In a majority decision, they overturned a previous High Court ruling which had quashed Peter Weir's rejection of Gaelscoil an Lonnain's plans.
Lord Justice Deeny said: "The process here was neither unfair nor unlawful."
The outcome represents a major blow for the school in its attempts to move from premises regarded by pupils' parents as being cramped and no longer fit for purpose.
With an enrolment of around 60 children, Gaelscoil an Lonnain currently operates at a building on the Falls Road which first opened in 1901.
In 2015 its Board of Governors submitted a relocation proposal to the Department of Education.
The plan was to move to the former site of St Comgall's School in the nearby Divis area.
Support was said to have been secured from the Education Authority, the Education and Training Authority and Comhairle na Gaelscolaiochta - the statutory body set up to advise the Department of Education on compliance with the obligation to facilitate the development Irish language education.
Mr Weir turned down the proposals in June 2016 amid concerns about the school's sustainability.
The mother of two pupils at a school issued judicial review proceedings over his decision, claiming the Democratic Unionist MLA acted irrationally and failed to comply with a statutory duty to develop Irish medium education.
Her lawyers also argued that it had unlawfully taken into account irrelevant factors.

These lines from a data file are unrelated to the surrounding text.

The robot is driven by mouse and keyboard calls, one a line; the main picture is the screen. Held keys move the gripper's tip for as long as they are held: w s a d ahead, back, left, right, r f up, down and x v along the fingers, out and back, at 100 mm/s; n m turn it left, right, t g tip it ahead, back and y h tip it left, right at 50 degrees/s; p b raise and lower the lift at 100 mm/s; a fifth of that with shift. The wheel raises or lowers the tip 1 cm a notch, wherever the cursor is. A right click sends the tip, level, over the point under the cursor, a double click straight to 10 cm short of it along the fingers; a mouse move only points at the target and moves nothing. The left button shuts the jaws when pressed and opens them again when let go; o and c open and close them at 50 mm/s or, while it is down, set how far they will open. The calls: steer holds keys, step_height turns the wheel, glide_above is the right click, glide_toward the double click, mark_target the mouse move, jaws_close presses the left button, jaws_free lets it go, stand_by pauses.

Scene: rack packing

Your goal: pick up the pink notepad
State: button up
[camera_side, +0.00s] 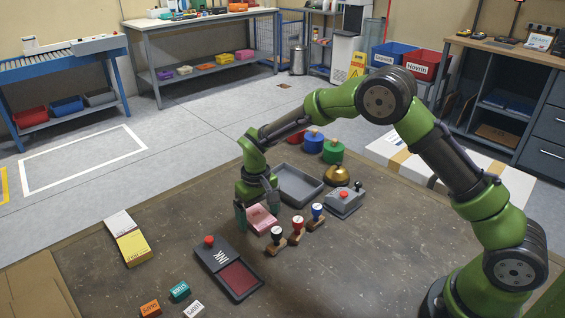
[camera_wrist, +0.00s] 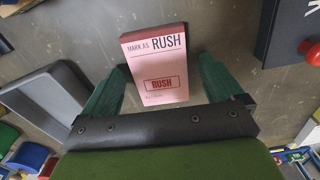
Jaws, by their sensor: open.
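The pink notepad (camera_side: 262,218) lies on the brown table, with my gripper (camera_side: 258,219) lowered over it. In the wrist view the notepad (camera_wrist: 156,70) carries the words "MARK AS RUSH" and a red "RUSH" stamp mark. The fingers stand apart on either side of the pad, with a narrow gap showing on the right. I cannot tell how far down they reach beside it.
A grey tray (camera_side: 299,186) stands close behind my gripper. A dark ink pad box (camera_side: 228,268) lies in front, and a yellow-and-white pad (camera_side: 127,238) is at left. The table between these is bare.

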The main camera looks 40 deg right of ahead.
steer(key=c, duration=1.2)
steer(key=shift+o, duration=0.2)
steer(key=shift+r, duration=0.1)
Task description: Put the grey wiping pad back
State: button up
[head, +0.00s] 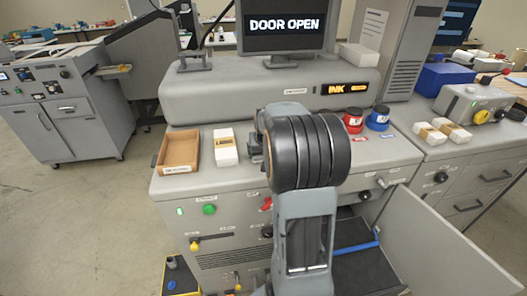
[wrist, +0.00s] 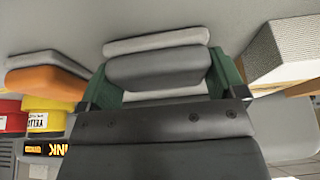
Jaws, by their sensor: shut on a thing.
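The grey wiping pad (wrist: 158,68) is between the two green fingers of my gripper (wrist: 160,85) in the wrist view. Its near part is dark grey, with a lighter grey layer (wrist: 157,40) beyond it. My gripper is shut on it. In the head view my own arm and black wrist hide the pad and most of the gripper, over the front deck of the central machine (head: 230,178). What the pad touches beneath cannot be told.
A grey-and-orange pad (wrist: 45,80) and yellow (wrist: 45,104) and red jars (wrist: 12,117) are left in the wrist view. An open brown tray (head: 161,148), white box (head: 225,155), red jar (head: 353,123) and blue jar (head: 378,121) stand on the deck. An open door (head: 440,245) juts out at right.

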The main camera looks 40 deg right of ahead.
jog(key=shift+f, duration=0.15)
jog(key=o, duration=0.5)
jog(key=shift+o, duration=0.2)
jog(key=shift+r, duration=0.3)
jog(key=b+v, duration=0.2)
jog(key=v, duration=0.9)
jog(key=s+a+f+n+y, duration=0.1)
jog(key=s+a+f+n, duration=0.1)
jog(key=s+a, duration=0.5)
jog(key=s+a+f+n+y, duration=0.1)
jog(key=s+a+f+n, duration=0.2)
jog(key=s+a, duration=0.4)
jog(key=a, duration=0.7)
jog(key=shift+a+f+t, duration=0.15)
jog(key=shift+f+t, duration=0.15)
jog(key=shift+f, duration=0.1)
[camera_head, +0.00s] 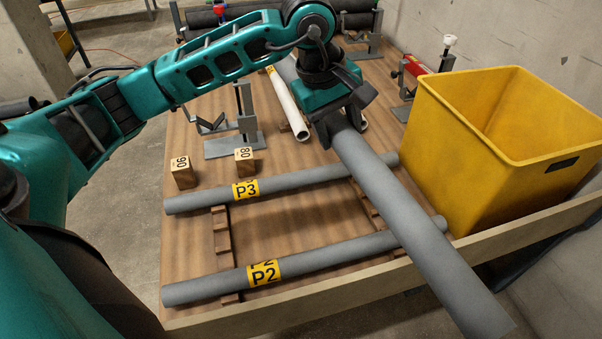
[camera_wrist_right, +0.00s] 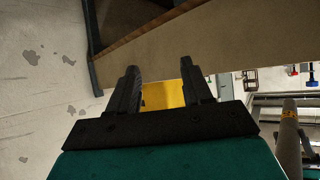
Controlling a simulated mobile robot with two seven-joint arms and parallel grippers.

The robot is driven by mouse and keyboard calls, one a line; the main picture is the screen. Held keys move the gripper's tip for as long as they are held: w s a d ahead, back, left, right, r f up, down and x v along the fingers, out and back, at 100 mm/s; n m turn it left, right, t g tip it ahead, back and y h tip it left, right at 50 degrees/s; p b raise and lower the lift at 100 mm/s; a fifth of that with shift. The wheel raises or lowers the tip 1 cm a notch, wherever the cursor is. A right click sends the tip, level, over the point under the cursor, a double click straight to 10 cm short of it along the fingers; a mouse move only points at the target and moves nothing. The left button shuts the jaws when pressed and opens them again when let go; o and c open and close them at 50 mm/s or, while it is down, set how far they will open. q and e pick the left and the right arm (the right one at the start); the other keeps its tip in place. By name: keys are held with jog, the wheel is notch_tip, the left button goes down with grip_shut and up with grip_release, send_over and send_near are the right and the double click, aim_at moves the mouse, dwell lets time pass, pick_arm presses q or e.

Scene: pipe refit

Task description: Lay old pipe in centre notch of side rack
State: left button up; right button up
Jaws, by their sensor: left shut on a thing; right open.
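My left gripper (camera_head: 338,117) is shut on a plain grey pipe (camera_head: 400,205) near its upper end. The pipe slants toward the lower right, in front of the side rack's right part, and its near end extends past the table's front edge. The side rack (camera_head: 222,232) has two wooden rails. Pipe P3 (camera_head: 300,187) lies across its far side and pipe P2 (camera_head: 325,256) across its near side; no pipe lies between them. The held pipe partly hides the right rail (camera_head: 366,205). My right gripper (camera_wrist_right: 165,85) is open and empty in the right wrist view, off the head view.
A yellow bin (camera_head: 480,170) stands right of the rack, close to the held pipe. Wooden blocks 90 (camera_head: 182,172) and 80 (camera_head: 244,161), a metal stand (camera_head: 235,140) and a white pipe (camera_head: 287,105) are behind the rack. A raised edge (camera_head: 380,282) runs along the table's front.

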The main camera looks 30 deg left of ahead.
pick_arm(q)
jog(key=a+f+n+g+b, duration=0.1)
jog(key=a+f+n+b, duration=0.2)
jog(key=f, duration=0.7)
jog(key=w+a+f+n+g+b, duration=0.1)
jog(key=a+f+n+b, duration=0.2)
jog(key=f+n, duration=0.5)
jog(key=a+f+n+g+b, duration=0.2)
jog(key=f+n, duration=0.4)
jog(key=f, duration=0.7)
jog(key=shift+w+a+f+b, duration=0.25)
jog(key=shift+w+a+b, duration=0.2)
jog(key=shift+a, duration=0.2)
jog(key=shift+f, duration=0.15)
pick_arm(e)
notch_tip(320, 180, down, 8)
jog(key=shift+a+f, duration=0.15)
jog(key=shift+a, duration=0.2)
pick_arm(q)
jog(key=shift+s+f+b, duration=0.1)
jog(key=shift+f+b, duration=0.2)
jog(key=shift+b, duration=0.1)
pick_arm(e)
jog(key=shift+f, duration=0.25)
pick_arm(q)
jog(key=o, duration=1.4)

In October 2017 a High Court judge backed her case, ruling that the Minister had not properly taken into account the views of Comhairle na Gaelscolaiochta, and described his approach at one point as being "too rigid".
At that stage his decision was quashed and a direction given for the development proposal to be reconsidered.
But judges in the Court of Appeal yesterday reversed the verdict by a two-one majority.
Lord Chief Justice Sir Declan Morgan and Lord Justice Deeny both held the Minister had been entitled to make the decision.
"It seems to me that the judgment at first instance denies the Executive the discretion it enjoys in law in this matter," Lord Justice Deeny said.
"The Executive should not be discourraged from discharging its duty to make decisions for the public good by judicial review challenges based on tangential or flimsy factors."